Nous ne pouvons pas entrer ici dans le détail de cette sagesse antique du nombre (arithmosophie), mais il est important de garder à l’esprit que l’explication qui va suivre est en rapport avec une représentation du nombre qui n’est plus du tout celle de la modernité.
Und Zwei laß geh’n,
Et laisse Deux aller (« apparaître »),
Un « apparaît » pour la première fois sous la qualité de Deux. Mais ce n’est pas une manifestation à proprement parler, car à ce stade la forme n’existe pas encore. Dans le Tao te King, Yin et Yang sont la toute première apparition de la dualité, la première division du Un, antérieure à toute forme. Dans le microcosme de l’Aikido, cette première division donne naissance aux deux premières directions, Ippo et Nipo (axe 1-5 et axe 2-6), qui sont également antérieures à toute forme dans la mesure où elles précèdent les techniques.
Und Drei mach gleich,
Et fais Trois identique,
La troisième direction de l’Aikido, Sanpo (axe 3-7), apparaît, égale (gleich) aux deux premières. Trois égale Un, Un désormais est Trois. La Trinité est la dynamique choisie par le Un pour créer, pour produire l’infinie variété des formes qui composent l’Univers et qui font sa richesse. En Aikido, de manière analogue, Trois produit les techniques.
So bist Du reich.
De la sorte Tu es fécond (riche, abondant).
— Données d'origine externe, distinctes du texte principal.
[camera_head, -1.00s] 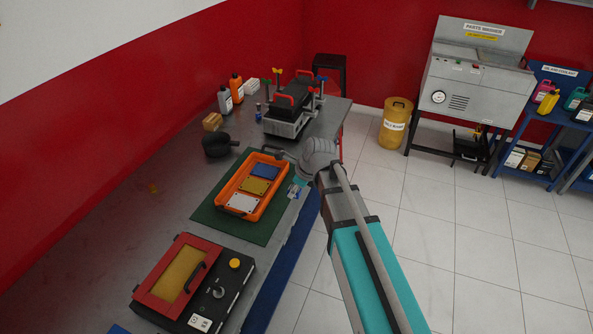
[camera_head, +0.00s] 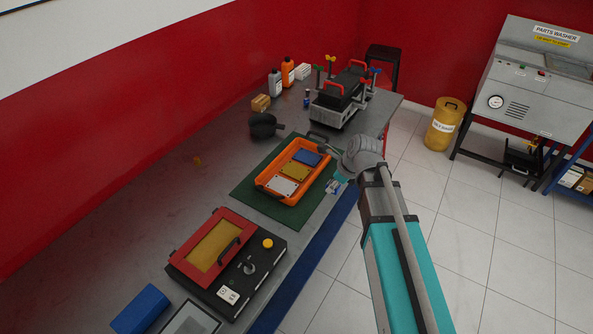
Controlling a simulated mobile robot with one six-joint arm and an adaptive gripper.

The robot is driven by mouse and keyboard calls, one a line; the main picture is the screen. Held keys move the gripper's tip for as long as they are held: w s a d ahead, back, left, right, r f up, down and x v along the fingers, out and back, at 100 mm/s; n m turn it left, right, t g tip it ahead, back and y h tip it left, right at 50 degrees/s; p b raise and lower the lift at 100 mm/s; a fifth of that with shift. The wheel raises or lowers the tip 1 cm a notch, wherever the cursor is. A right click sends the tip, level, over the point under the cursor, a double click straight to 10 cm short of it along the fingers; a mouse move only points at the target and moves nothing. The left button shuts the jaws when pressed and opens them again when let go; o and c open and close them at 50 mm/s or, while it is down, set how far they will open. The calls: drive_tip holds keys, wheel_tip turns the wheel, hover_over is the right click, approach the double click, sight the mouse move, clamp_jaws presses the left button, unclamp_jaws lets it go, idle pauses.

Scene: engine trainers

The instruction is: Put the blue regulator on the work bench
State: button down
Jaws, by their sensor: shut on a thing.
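The blue regulator (camera_head: 307,158) appears to be the flat blue piece at the far end of an orange tray (camera_head: 262,184). A yellow piece (camera_head: 295,172) and a white piece (camera_head: 284,186) lie beside it in the tray. The tray is over a green mat (camera_head: 243,193) on the work bench (camera_head: 140,225).
A red-and-black box (camera_head: 262,272) stands nearer on the bench, with a blue box (camera_head: 140,309) at its left. A black round thing (camera_head: 263,125), bottles (camera_head: 288,73) and an engine unit (camera_head: 340,97) stand behind the tray. Bare bench lies left of the mat.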

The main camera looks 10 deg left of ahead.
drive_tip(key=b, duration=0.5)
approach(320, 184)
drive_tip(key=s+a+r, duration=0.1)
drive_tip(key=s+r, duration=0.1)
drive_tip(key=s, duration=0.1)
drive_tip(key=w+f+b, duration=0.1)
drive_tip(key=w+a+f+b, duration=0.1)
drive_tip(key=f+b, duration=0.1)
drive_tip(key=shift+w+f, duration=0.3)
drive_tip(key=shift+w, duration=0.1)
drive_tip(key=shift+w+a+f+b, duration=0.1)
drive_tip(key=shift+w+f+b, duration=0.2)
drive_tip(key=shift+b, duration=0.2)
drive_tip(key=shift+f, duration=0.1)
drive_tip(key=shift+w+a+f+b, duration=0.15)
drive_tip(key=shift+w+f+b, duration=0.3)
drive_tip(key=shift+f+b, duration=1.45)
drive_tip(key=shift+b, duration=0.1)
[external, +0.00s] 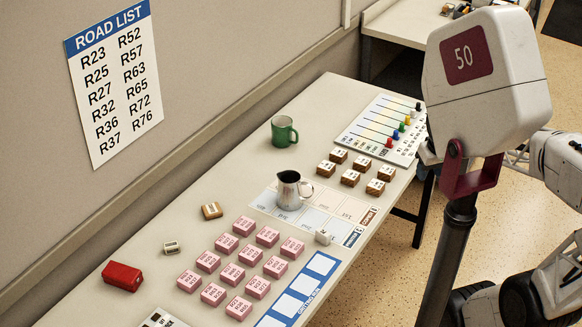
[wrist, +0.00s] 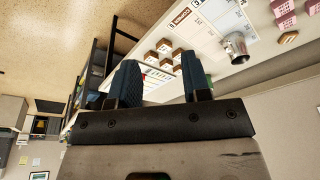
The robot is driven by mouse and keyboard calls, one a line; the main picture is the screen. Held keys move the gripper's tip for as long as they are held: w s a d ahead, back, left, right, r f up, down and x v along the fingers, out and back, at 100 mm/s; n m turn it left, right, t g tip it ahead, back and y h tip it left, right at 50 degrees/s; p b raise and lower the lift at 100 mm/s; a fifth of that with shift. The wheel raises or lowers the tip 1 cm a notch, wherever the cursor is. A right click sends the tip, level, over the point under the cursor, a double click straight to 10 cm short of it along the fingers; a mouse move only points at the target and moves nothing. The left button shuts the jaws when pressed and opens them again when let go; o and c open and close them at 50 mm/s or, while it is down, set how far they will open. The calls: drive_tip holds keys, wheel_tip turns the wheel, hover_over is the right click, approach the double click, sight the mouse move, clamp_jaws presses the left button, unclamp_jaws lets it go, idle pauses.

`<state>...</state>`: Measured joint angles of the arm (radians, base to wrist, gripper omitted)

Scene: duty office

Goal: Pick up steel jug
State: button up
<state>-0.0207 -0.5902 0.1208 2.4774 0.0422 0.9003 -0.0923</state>
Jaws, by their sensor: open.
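The steel jug (external: 289,191) stands upright on a pale mat (external: 259,202) marked with boxes, in the middle of the long table. It is a small shiny pitcher with a dark open top and a handle at its right. The wrist view shows the jug (wrist: 237,47) at the upper right, beyond my fingers and apart from them. My gripper (wrist: 159,84) is open, with two blue ribbed fingers spread and nothing visible between them.
A green mug (external: 284,131) stands behind the jug. Several brown blocks (external: 350,178) sit to its right and several pink blocks (external: 232,273) to its front left.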

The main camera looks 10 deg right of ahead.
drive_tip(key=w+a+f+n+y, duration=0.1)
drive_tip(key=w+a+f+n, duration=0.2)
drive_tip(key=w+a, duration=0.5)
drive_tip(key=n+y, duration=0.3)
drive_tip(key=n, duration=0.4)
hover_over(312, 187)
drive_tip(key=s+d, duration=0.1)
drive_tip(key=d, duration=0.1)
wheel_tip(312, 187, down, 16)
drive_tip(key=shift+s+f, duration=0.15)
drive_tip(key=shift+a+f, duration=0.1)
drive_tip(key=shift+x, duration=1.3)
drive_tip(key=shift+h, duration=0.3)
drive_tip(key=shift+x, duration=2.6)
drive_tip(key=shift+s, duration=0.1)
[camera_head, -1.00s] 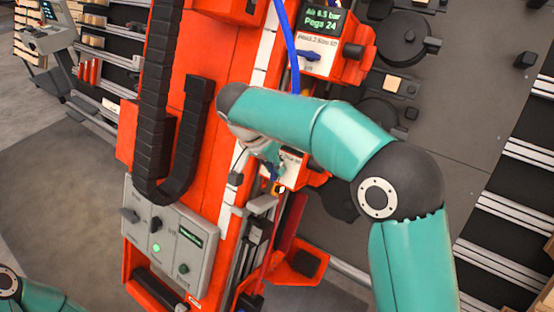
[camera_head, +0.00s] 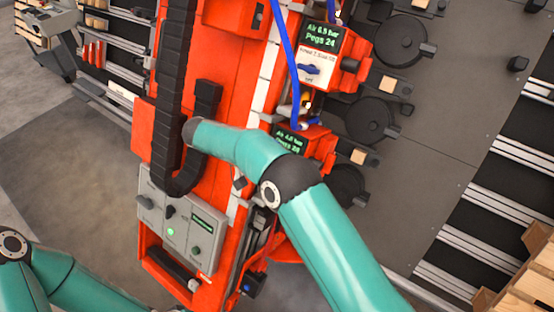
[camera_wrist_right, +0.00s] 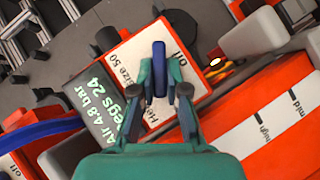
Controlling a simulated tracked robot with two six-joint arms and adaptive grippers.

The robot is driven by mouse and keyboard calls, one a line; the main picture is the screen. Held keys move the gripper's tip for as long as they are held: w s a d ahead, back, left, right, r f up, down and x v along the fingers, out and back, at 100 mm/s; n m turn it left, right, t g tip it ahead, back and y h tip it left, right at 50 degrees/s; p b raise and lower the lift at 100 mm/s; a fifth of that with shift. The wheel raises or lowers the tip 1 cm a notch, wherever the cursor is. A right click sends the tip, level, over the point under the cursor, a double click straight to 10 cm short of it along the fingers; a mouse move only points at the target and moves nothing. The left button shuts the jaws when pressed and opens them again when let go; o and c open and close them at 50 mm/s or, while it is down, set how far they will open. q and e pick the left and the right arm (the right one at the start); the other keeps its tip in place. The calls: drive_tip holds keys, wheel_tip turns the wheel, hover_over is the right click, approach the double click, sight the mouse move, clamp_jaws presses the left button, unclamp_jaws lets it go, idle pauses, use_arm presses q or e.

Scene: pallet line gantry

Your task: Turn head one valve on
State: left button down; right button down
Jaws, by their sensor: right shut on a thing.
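In the right wrist view, the blue valve lever (camera_wrist_right: 159,58) stands up from a white label plate on a red box. The word "off" is printed beside it, and "Size 50" is partly readable. My right gripper (camera_wrist_right: 164,88) is shut on the lever. The box's display (camera_wrist_right: 101,106) reads about "Air 4.8 bar, Pegs 24"; it also shows in the head view (camera_head: 297,136) on the lower red box. In the head view, my right arm hides the gripper and this lever. My left arm is at the lower left; its gripper is out of view.
A similar red box above has a display (camera_head: 324,38) and its own blue lever (camera_head: 309,69). A blue hose (camera_head: 287,50) hangs close by. A grey control panel (camera_head: 182,222) with a green light stands left of my right arm. Black round parts (camera_head: 370,119) are at the right.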

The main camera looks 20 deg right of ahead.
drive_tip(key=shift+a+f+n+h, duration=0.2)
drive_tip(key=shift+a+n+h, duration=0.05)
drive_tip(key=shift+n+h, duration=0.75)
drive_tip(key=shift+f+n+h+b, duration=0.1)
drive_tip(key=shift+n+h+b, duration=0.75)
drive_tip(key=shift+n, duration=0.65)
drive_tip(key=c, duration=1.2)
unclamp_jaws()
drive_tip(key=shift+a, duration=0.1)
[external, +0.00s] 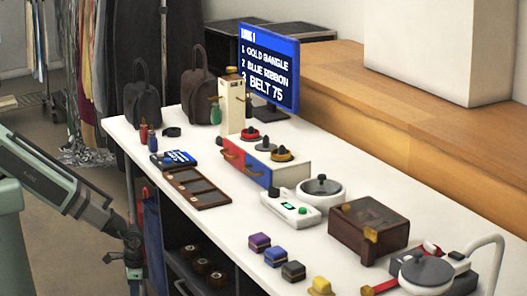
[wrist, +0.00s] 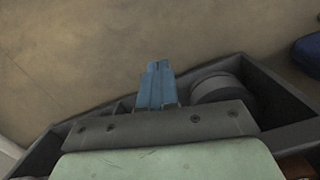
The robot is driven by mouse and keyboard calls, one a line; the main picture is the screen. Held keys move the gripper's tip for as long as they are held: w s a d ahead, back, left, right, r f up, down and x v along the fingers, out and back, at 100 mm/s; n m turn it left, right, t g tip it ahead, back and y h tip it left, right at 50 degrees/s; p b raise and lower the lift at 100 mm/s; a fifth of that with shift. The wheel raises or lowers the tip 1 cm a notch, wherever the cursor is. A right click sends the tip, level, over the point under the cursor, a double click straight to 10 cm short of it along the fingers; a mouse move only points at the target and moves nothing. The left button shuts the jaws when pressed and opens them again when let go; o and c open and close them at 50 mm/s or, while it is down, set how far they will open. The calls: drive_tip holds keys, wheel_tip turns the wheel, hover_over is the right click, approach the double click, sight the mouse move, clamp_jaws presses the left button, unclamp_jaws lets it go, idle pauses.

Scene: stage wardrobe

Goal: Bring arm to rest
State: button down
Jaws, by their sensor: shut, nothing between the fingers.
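My gripper (external: 136,283) hangs low in front of the table's left front edge in the external view, apart from the table and everything on it. The arm reaches in from the left, bent downward at the wrist. In the wrist view my gripper (wrist: 158,66) shows as blue fingers pressed together, with nothing between them. Brown floor lies beyond the fingertips.
The white table (external: 222,222) holds a screen (external: 270,67), a tan tower (external: 231,108), a brown tray (external: 198,188), a wooden box (external: 368,230) and several small boxes. Dark shelves with rolls stand beneath. Hanging clothes (external: 95,60) are behind. Floor left of the table is open.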

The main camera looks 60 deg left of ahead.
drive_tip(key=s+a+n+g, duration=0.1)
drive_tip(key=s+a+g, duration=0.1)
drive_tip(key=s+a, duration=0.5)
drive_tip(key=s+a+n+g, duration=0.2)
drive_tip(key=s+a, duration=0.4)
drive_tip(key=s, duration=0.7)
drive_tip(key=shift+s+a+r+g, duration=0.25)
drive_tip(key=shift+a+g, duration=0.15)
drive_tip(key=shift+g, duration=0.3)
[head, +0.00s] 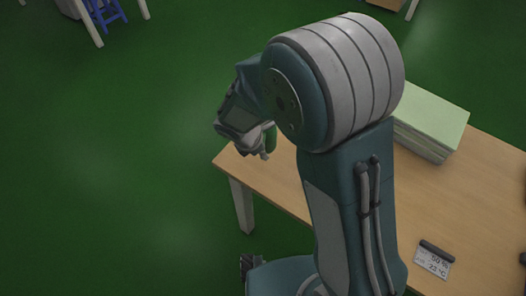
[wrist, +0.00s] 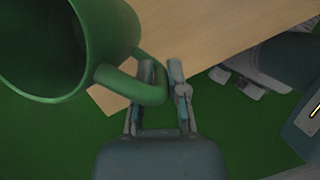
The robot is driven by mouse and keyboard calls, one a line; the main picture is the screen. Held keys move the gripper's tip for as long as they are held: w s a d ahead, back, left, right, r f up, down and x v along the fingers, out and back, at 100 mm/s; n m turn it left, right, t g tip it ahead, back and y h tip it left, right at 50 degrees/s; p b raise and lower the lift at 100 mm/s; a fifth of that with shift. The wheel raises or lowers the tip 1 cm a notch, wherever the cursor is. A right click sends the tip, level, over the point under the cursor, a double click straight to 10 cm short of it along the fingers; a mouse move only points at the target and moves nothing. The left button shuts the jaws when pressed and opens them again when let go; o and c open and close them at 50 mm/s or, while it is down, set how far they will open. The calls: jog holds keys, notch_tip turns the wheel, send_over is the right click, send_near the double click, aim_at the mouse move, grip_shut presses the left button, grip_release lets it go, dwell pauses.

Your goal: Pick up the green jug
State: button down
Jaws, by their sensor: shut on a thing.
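The green jug (wrist: 112,32) fills the upper left of the wrist view, with its open mouth turned toward the camera. Its handle reaches between the two fingers of my gripper (wrist: 162,78), which is shut on it. In the head view, only a small green part of the jug (head: 271,139) shows beside my gripper (head: 263,153), near the far left corner of the wooden table (head: 480,195). My arm hides most of the jug there. I cannot tell whether the jug's base touches the table.
A pale green stack or box (head: 432,112) sits on the table right of my arm. A small display reading 50 % and 22 °C (head: 434,260) lies nearer the front. Green floor is open to the left.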

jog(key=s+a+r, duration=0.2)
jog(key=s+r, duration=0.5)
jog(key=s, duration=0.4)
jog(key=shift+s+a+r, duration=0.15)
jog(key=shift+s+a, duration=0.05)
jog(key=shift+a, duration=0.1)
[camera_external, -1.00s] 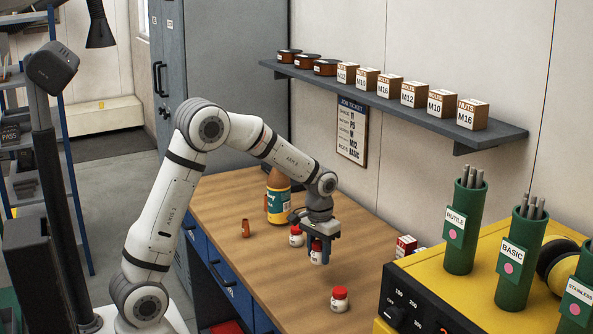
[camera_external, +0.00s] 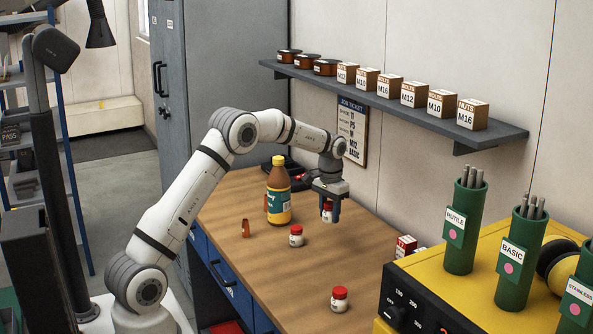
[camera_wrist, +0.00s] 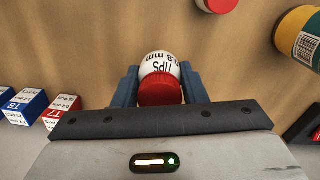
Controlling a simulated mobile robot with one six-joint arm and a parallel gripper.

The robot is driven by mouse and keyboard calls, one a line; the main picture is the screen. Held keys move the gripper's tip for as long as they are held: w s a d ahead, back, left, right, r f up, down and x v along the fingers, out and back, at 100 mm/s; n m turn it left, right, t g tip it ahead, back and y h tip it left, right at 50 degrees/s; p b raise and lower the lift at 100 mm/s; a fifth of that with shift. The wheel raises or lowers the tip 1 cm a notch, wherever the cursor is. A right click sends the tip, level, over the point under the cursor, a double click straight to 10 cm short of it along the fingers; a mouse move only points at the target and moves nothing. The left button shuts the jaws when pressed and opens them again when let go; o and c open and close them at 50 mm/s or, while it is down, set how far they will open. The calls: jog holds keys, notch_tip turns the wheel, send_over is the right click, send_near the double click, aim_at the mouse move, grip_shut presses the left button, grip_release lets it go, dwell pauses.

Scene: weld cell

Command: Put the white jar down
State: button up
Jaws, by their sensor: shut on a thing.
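My gripper (camera_external: 329,219) is shut on a small white jar (camera_external: 327,215) with a red lid, over the back part of the wooden bench (camera_external: 290,265). In the wrist view the jar (camera_wrist: 160,66) sits between the two blue fingers, its red lid toward me and its label reading "TIPS" and "0.8 mm". The jar looks upright; whether its base touches the bench is hard to tell. Two similar red-lidded white jars stand on the bench, one (camera_external: 296,237) left of my gripper and one (camera_external: 340,300) nearer the front.
A brown bottle (camera_external: 279,199) with a yellow cap stands left of my gripper. A copper-coloured piece (camera_external: 245,228) is farther left. A dark tray (camera_external: 282,171) lies behind. Small red and blue boxes (camera_wrist: 36,104) are near the wall. Bare bench lies between the gripper and the front jar.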

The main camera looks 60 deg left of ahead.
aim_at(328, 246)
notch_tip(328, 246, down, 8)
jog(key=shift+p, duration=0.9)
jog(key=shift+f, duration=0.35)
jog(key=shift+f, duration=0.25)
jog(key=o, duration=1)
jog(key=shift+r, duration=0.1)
Cf. «Faust #1» pour l’explication de ce choix de traduction.
Ces trois directions déterminent en Aikido les six sens dont parle O Sensei (roppo), et qui sont désignés, dans la confusion du langage courant, par l’expression « les six directions ». Ces « six directions » sont le champ de la création, la sphère de production des techniques d’Aikido, le domaine d’action du Un, qui n’existait pas préalablement, et qui est désormais riche de l’abondance des possibilités nées de l’ordre qui s’est mis en place à partir du néant (mot par lequel nous désignons habituellement l’Inconnaissable).
Verlier die Vier!
Perds (passe) le Quatre !
La quatrième direction de l’Aikido, Yonpo, est l’axe 4-8. Il s’agit d’un axe vertical, comme l’indiquent clairement les techniques yonkyo et tenchi nage qui sont issues de lui. C’est l’axe qui joint la Terre au Ciel (cf. Kajo #17 et #15). C’est l’axe de l’homme debout. Il ne se situe donc pas dans le même plan que les axes un, deux et trois, qui donnent quant à eux naissances aux « six directions » dans le plan horizontal. Voilà pourquoi il faut passer cette direction. L’homme ne peut pas l’emprunter pour la raison qu’il est cette direction.
Et voilà comment on parvient directement à Cinq, et que, ce faisant, on revient à l’axe numéro un Ippo (mais à l’autre extrémité de cet axe puisque nous tournons dans une sphère).
Et c’est justement pour cette raison qu’O Sensei appelait Ippo la technique qui est appelée à tort gokyo en Aikido moderne (cf. Kajo #13). Que l’on parle en effet d’ikkyo ou de gokyo sur le plan technique, on parle toujours d’Ippo sur le plan du principe d’action. Et ceci est capital : le fondateur n’a jamais désigné les techniques mais seulement les principes (cf. Kajo #13 et #14). Les élèves d’O Sensei, dans leur immense majorité, n’ont pas compris cela, et n’ont pas vu les principes, c’est pourquoi ils ont eu logiquement besoin de désigner les techniques.
Nous savons qu’à cette deuxième extrémité de l’axe Ippo se trouve un autre principe : Tai no henka, qui apparaît là pour la première fois sous la forme technique de shiho nage, technique qui se trouve – nous le savons depuis le Kajo #5 – à 180° d’ikkyo omote.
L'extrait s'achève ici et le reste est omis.